The C-Word

Like any good Canadian, you hate the C-word; you don’t dare breathe it and to hear it is like nails on a chalkboard. But as weeks pass by on your travels, that grind fades into white noise in the background. Maybe it was the three weeks you spent in London hearing phrases like “This is my friend Timothy; what a proper cunt – but I do adore him.” Perhaps you became brainwashed without even knowing it.

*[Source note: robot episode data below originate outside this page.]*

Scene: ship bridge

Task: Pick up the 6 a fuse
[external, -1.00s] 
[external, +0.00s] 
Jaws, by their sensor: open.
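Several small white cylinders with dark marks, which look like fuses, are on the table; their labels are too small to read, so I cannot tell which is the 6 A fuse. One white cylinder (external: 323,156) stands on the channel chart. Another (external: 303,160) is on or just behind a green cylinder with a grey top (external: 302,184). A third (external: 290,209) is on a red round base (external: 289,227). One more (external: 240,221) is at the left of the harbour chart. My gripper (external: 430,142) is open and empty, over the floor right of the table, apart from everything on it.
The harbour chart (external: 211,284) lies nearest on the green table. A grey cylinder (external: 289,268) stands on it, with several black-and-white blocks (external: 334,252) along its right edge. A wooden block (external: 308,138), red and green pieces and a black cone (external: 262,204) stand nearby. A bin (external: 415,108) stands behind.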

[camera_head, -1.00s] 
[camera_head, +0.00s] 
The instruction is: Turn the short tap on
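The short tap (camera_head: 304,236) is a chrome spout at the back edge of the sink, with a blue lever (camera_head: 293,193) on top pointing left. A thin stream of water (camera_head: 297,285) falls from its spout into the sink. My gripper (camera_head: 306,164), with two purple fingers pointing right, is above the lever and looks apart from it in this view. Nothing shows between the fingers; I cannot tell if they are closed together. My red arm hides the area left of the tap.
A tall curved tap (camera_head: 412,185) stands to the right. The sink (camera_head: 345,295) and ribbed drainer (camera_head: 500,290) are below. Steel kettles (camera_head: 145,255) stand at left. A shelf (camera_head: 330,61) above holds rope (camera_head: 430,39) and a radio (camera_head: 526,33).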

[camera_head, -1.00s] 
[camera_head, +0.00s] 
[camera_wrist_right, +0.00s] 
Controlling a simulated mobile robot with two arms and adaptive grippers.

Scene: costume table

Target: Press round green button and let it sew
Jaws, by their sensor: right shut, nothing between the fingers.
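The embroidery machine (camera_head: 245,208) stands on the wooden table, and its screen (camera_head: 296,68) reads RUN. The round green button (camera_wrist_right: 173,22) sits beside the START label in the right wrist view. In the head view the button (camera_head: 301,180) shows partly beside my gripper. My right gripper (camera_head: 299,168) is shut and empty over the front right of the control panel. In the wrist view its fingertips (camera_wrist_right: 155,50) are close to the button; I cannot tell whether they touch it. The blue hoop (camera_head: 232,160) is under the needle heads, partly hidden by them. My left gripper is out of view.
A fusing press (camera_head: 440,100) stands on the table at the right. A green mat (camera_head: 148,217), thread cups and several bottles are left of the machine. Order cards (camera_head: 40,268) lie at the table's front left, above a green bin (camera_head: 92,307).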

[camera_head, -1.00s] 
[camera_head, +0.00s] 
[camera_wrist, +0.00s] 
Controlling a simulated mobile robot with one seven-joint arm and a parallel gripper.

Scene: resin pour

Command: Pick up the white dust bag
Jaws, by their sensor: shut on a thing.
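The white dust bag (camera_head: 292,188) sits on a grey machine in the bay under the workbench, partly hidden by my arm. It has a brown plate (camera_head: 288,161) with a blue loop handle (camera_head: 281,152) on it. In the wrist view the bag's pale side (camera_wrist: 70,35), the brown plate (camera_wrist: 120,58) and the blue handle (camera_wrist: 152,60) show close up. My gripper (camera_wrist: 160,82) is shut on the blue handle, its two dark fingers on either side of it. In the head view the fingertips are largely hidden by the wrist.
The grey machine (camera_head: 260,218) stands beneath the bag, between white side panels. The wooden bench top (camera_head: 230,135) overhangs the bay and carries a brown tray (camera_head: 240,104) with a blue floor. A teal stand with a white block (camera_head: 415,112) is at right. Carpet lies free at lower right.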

It’s months later and you’re back home in Canada. You catch yourself saying it ten times a day. Your friends use you to deliver it for them: “Hey, can you please call him the C-word for me?” And then comes the day you accidentally say it in front of your mother. You’ll swear it just slipped out, but that doesn’t make it less awkward.

J-Walking

You grew up anxious about crossing the street. Police hid behind every corner, ready and waiting to give you a ticket. But after enough time spent in a civilized country where people still manage to be responsible enough to cross the road safely, you’ve begun to realize how absurd the whole thing is. Now, you cross the streets like a born and bred New Yorker, and the little red man on the crosswalk might as well be a tacky art piece in a gallery of Van Gogh’s, and you’re gonna walk on past it like it doesn’t even exist.

Except, you are home again. Police DO hide behind a few corners. And somehow, “I learned it in the states,” doesn’t cut it as an excuse.

Drinking in public

Drinking wine in the park in France is a casual Saturday afternoon. Doing it back home will make you feel like you’re fifteen years old again, sneaking sips of wine while your parents are in the other room, hoping they don’t notice the level’s dropped when they come back in. Did you not reach the legal drinking age? If you can’t have a cold beer on the beach when its 40 degrees out, where are you supposed to drink one? Alone in your room? Who exactly is this law supposed to be protecting?

Hugging and kissing someone instead of “Hello”

At a music festival, your friend introduces you to a new friend of theirs. They’re about to give you the usual North American greeting of a handshake, but you haven’t shaken hands in months, so naturally you go in for a hug – Is this awkward? It probably would’ve been fine, but then you doubled down on that unwarranted affection by going in for a kiss on the cheek. By now, both of you are a little uneasy, but you’ve already committed, and at this point you feel like you need to get that other cheek pecked. You know it’s terrible. But it’s too late. You’re already committed. You’re past the point of no return. You play it off as if that wasn’t weird at all, and you reply with, “it’s nice to meet you.”

In this awkward limbo of a moment, this individual has one of two impressions of you: either you’re overly touchy and unaware of personal bubbles, or you’re trying to make a move on them. If only there was time to explain option three, that you just came home from Barcelona where everybody kissed everybody platonically. But by now, he’s already running away.

Openly talking to strangers as if they’re your friend

You’re at the bakery purchasing dessert for your dinner party, and you notice someone beside you looking at a similar item. You’re thinking, what are the chances. So you strike up a friendly conversation about the intriguing trivia surrounding this item. You’re comfortably chatting away with this individual as if this isn’t the first time you’ve seen them. Then you realize that you’ve been talking at him without a reply for who even knows how long, and now he’s uncomfortably going to buy something you’re fairly sure he wasn’t even interested in. Did you overstep your boundaries? Just the other week when you were in Morocco, you did the exact same thing, but instead it ended with you both sharing a cup of mint tea. And here you thought Canadians were nice.

People Watching marathons

It’s the middle of July and you and a friend grab the perfect spot on the patio of a café. You small talk and catch up with each other’s lives, but your friend notices that your attention seems to be constantly drawn to what’s happening outside your conversation. You apologize and say how “people-watching” has become a past time of yours that you picked up on your travels.

At this point, it’s a hobby. There are far too many interesting people around, everybody doing different things you’ve never noticed before until you were thrown somewhere with completely different customs and mannerisms. Now you’re home, and the mannerisms are the same as they were before. That excuse doesn’t work anymore. Great, not only do you kiss people on the cheek upon meeting them for the first time, but now you’re watching them for hours on end. You swear “creep” isn’t your new middle name.

Bargaining

There’s a craft market going on in the main square of your hometown, and you’re browsing through all the vendors seeing what possible trinkets you may want to buy. You come across a small handmade bracelet and you’re so drawn to it that you want to buy two. And no, you’re not going to buy each of them at full price – so you bargain with the vendor for a deal. They kindly apologize and say there’s nothing they can do, because clearly here in North America, the majority of the things you will want to purchase will be at a set price already. You’ll leave the stall in a huff, wondering where the hell that vendor learned to haggle. The truth is, they didn’t. And now you’re down a bracelet that you really wanted to buy. Oh well. Money saved to go to the next trip abroad.